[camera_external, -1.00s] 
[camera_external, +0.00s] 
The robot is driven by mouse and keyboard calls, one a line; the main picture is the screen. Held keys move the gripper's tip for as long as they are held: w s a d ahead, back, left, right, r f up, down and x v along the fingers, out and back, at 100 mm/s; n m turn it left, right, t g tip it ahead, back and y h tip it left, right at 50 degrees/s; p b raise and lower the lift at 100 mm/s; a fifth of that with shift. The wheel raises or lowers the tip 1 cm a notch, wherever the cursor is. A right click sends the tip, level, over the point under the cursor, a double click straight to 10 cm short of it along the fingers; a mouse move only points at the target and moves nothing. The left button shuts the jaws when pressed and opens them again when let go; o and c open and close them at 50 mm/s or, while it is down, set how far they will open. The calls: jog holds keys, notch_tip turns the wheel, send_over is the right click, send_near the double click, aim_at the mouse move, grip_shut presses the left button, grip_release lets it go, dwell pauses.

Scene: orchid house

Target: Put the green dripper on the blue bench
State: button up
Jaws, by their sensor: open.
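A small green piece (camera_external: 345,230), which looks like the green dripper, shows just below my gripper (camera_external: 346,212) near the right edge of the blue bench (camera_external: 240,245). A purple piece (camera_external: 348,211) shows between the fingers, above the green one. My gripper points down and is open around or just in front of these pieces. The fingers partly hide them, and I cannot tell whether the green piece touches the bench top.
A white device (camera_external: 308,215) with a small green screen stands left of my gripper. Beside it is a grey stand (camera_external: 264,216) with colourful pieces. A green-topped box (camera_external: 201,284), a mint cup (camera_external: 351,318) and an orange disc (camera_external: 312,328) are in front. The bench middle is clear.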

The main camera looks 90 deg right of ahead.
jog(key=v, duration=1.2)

▶ Task to complete
Give again, word for word, the lines starting at the line that has "Target: Put the" and ending at the line that has "State: button up", with both of those lines included and nothing else.

▶ Output below
Target: Put the green dripper on the blue bench
State: button up

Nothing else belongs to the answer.